A maggior inasprimento della situazione si tenga conto che, per i fondi immobiliari, il problema delle sopravvenienze post liquidatorie è fortemente influenzato dalla formazione di debiti tributari, con soluzioni molto complesse ed in alcuni casi insanabili come in quello delle passività sopravvenute in materia di IVA; in questo caso, infatti, le specifiche previsioni di cui all’art. 8 del DL 25 settembre 2001 n. 351, individuano univocamente nella SGR il soggetto di riferimento.
Alla luce di quanto sopra, si deve concludere che, in assenza di specifiche previsioni di tutela e, fermo restando, a parere di chi scrive, una discreta possibilità di difesa per i gestori chiamati a rispondere di eventuali passività sopravvenute, una procedura di tipo pratico fornisce risposte più concrete rispetto ad analisi di tipo giuridico ex ante, e ci si riferisce – quanto ad i fondi riservati – alla possibilità di procedere valutando opportunamente:
- l’individuazione nel regolamento di gestione di specifiche previsioni destinate a tal fine e che meglio definiscano la fase della liquidazione anche in relazione al tema in oggetto, sancendo (almeno tra le parti) ruoli e responsabilità;
- tutele contrattuali (ad es. nella fase di cessione della parte residua del patrimonio immobiliare) volte alla limitazione delle garanzie o all’attribuzione delle stesse in capo ai partecipanti, al pari dell’espressa responsabilità in capo al venditore per l’emersione delle eventuali passività connesse alla cessione degli asset;
- la verifica da parte di un professionista esterno che approfondendo il grado di conoscenza del patrimonio del fondo evidenzi possibili aspetti di criticità e l’eventuale previsione di specifici escrow e relativo timing per far fronte alle ipotesi di emersione di passività;
- l’eventuale sottoscrizione di specifiche polizze assicurative;
- la previsione di specifiche manleve da parte dei quotisti;
- in caso di inconsistenza anche di tipo prospettico, ed in carenza di adeguate garanzie a copertura, valutare gli istituti previsti dall’ordinamento quali le previsioni di cui al citato art. 57 TUF e/o l’adesione, qualora possibile, agli strumenti deflattivi del fallimento.
[1] L’analisi non prende, quindi, in considerazione gli effetti della liquidazione c.d. giudiziale di cui all’art. 57 comma 6-bis del D.lgs. del 24 febbraio 1998 n.58 (“TUF”);
[2] Nel regolamento sulla gestione collettiva del risparmio del 19 gennaio 2015 emanato dalla Banca d’Italia, la liquidazione “ordinaria” del fondo è richiamata al Titolo V, Cap. I, Sez. II, Paragrafo 4.5, in materia di contenuto minimo del regolamento dei fondi immobiliari “non riservati”. Si ricorda che la maggior parte dei fondi immobiliari sono “riservati” e, pertanto, non presentano obblighi di adesione al richiamato dettato normativo.

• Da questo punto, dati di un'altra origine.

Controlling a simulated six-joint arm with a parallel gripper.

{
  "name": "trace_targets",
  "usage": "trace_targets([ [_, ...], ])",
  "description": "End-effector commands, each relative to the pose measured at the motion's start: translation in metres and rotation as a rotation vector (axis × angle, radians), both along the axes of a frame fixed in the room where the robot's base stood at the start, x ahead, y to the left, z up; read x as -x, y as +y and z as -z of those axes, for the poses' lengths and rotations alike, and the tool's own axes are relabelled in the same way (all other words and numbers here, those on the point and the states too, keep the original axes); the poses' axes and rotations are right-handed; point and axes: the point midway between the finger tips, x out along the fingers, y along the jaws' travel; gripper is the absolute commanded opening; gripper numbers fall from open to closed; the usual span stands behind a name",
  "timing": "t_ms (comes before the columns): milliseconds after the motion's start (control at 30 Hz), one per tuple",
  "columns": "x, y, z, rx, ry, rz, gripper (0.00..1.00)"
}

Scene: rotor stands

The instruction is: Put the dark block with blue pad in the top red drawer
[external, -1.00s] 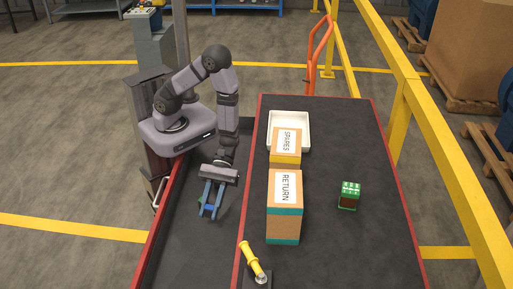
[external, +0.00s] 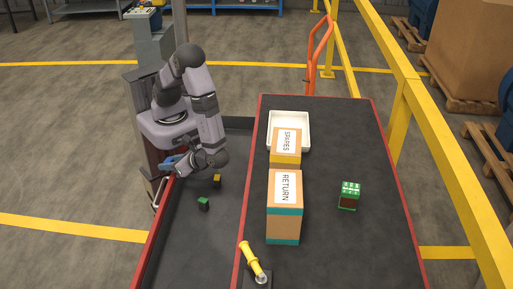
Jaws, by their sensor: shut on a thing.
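My gripper (external: 170,162) is at the left, low beside my base, with its blue fingers pointing left. It is shut on a thing that is too small and hidden to see clearly. No block with a blue pad lies in the open, so the held thing appears to be the dark block with blue pad. A silver handle (external: 157,191) stands out just below my gripper at the left. A little red front shows behind my gripper, but the red drawer itself is mostly hidden, and I cannot tell how far it is open.
On the lower dark surface lie a green-topped block (external: 203,204) and a yellow-topped block (external: 217,181). The RETURN box (external: 284,217), SPARES box (external: 285,158), white tray (external: 305,122), green block (external: 349,195) and yellow-handled lever (external: 251,258) stand on the raised bench.

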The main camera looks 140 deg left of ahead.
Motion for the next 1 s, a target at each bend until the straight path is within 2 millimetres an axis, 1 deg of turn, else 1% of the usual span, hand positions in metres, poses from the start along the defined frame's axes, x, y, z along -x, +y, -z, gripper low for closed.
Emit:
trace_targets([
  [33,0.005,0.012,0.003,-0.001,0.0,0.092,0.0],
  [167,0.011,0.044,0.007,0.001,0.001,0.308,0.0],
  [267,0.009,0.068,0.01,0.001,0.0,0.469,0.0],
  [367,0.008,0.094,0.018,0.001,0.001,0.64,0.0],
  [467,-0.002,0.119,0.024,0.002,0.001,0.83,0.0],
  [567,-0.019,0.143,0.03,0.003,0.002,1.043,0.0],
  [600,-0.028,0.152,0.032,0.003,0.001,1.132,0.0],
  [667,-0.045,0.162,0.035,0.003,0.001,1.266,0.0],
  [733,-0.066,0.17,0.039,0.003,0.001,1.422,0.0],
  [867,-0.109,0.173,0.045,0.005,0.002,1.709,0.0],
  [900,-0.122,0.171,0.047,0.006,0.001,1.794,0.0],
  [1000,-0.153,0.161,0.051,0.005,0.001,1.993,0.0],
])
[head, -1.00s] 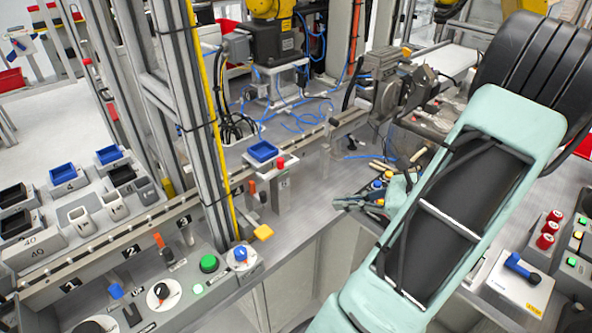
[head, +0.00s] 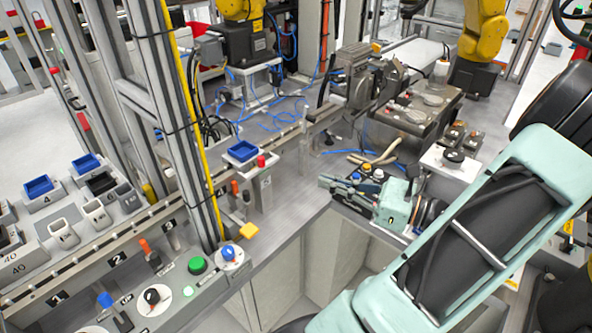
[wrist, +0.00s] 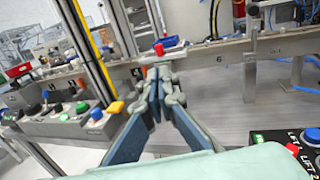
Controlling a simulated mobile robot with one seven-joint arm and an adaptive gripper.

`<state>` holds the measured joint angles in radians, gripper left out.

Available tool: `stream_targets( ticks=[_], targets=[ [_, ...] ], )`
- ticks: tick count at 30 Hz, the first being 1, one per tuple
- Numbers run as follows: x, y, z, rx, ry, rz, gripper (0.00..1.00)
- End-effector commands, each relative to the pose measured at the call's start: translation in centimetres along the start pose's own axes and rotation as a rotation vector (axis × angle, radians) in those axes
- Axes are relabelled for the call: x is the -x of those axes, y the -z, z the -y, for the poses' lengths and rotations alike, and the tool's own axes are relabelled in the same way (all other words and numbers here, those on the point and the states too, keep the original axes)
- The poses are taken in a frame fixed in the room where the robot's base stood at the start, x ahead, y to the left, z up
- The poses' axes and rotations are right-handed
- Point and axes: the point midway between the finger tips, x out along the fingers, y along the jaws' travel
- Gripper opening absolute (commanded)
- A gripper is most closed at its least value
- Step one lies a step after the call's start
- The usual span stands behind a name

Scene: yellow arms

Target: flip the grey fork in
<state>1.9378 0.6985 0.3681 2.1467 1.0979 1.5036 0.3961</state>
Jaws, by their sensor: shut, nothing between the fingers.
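I cannot make out the grey fork for certain. A slim grey upright piece (head: 304,150) stands by the rail, right of the tray stand; a grey post (wrist: 250,72) also shows under the rail. The gripper touches neither.
The conveyor rail (head: 130,238) runs along the bench with numbered stations. A control panel (head: 165,290) with knobs and buttons lies in front. A profile column (head: 190,150) with a yellow strip stands left. A dark button panel (wrist: 300,145) is at lower right in the wrist view.

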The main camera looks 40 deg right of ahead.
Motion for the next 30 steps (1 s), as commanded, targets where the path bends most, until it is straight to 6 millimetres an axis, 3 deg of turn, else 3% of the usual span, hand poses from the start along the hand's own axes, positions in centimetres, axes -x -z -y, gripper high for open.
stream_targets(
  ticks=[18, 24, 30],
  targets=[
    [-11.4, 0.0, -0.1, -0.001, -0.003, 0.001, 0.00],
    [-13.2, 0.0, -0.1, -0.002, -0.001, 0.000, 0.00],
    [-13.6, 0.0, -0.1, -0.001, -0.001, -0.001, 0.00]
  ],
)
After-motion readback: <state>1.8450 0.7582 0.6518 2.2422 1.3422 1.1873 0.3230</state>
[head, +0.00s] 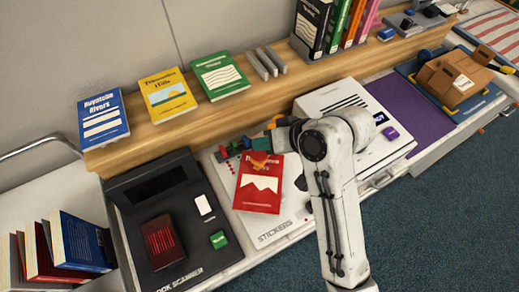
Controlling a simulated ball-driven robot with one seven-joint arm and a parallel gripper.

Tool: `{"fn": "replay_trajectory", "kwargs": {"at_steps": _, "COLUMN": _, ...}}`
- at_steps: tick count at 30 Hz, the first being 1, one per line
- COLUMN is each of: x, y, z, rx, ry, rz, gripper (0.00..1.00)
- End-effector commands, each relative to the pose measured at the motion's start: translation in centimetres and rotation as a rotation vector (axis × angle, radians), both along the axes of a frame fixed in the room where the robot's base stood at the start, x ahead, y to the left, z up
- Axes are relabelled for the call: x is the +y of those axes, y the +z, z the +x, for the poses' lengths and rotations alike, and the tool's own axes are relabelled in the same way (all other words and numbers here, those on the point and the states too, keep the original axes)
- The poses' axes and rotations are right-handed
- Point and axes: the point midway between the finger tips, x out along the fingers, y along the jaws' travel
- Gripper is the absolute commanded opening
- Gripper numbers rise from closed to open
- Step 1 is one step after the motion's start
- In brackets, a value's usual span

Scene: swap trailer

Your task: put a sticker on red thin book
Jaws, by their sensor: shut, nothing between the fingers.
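A red book (260,195) with a white mountain picture lies face up, slightly turned, on the white board marked STICKERS (273,234). The book covers part of the board. I cannot tell whether the fingers touch the cover. Small red, green and blue pieces (232,148) stand at the board's back left. I cannot make out a separate sticker on the book.
A black book scanner (180,215) with a red window lies left of the board. Several books (65,245) stand at the lower left. A white device (345,105) and purple mat (415,115) lie right.

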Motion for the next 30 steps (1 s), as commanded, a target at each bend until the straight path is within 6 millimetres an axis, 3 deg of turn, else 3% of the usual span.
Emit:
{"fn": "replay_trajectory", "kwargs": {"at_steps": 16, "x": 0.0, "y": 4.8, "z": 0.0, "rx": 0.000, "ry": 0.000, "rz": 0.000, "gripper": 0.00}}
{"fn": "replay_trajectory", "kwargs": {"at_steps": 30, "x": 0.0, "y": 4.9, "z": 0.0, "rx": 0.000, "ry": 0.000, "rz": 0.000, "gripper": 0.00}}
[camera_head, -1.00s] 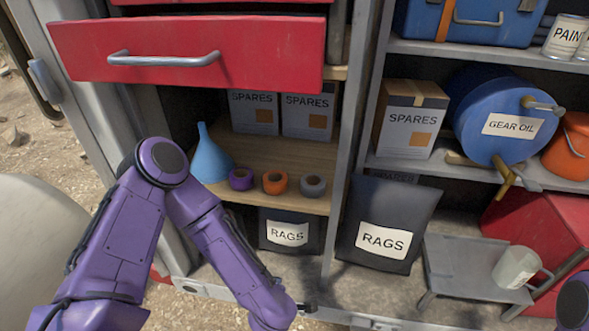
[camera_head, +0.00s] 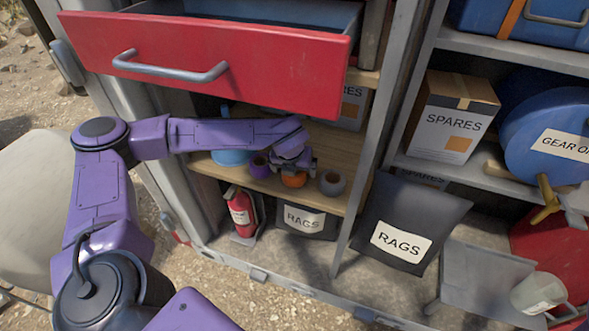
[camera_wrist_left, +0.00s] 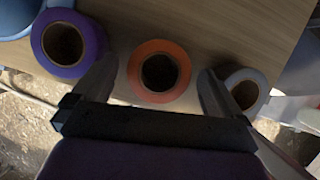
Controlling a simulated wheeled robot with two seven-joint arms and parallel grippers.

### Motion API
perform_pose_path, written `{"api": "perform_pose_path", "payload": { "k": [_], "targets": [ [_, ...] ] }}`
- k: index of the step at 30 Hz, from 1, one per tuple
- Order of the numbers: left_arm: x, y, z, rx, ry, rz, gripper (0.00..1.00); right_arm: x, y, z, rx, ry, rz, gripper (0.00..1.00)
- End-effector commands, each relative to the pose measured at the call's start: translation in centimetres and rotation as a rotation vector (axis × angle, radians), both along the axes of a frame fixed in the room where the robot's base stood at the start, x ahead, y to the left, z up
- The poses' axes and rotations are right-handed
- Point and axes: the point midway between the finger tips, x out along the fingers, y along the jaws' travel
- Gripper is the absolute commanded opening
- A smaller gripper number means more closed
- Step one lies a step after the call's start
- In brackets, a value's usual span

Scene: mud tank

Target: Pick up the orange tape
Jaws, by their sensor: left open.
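The orange tape (camera_head: 294,179) is a short roll on the wooden shelf, between a purple roll and a grey roll. In the head view my left gripper (camera_head: 291,168) is above it and hides its upper part. In the left wrist view the orange tape (camera_wrist_left: 159,71) lies between the two open fingers of my left gripper (camera_wrist_left: 158,90), one on each side. My right gripper is not in view.
The purple roll (camera_head: 259,167) and grey roll (camera_head: 332,183) stand close on either side. A blue funnel (camera_head: 231,157) is to the left, partly hidden by my arm. The open red drawer (camera_head: 210,62) overhangs the shelf (camera_head: 352,148). A fire extinguisher (camera_head: 242,213) stands below.

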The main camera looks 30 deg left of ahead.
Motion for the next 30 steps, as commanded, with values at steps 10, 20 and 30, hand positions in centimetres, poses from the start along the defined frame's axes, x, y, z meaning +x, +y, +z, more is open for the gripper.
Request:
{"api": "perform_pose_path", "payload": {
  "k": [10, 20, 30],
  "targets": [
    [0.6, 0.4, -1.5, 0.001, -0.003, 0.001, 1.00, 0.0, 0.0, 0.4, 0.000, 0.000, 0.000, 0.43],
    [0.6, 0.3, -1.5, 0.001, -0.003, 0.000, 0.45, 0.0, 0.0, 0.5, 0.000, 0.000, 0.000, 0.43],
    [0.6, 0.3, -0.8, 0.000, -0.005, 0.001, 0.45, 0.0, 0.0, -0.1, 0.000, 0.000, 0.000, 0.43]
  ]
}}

[3] Il riferimento è alla sentenza della Cass. 15 luglio 2010 n. 16605.
[4] Sul punto si veda P.Carrierè, la “crisi dei Fondi comuni di investimento: tra autonomia giuridica e soggettività” in Riv. dir.soc., 2014.
[5] Non si riterrebbero applicabili, nel caso della liquidazione in bonis, infatti le previsioni di cui al citato art. 57 TUF che tra altro prevede al coma 6-bis che “quando il fondo […] sia privo di risorse liquide o […] insufficienti a soddisfare i crediti in prededuzione […] i liquidatori pagano […] utilizzando dapprima le risorse liquide eventualmente disponibili dalla liquidazione e poi le somme messe a disposizione dalla società di gestione del risparmio che gestisce il fondo o il comporto, somme che restano a carico della società stessa”.
[6] Ndr.: dal registro delle imprese
[7] Ricordando che al pari dei fondi immobiliari anche detti organismi pur avendo natura societaria sono OICR.
[8] Sul punto si legga anche “Il rapporto tra soci gestori e soci investitori nelle Sicaf” da “Rivista delle Società”, fasc.6, 2016, pag. 1094 di Luigi Ardizzone.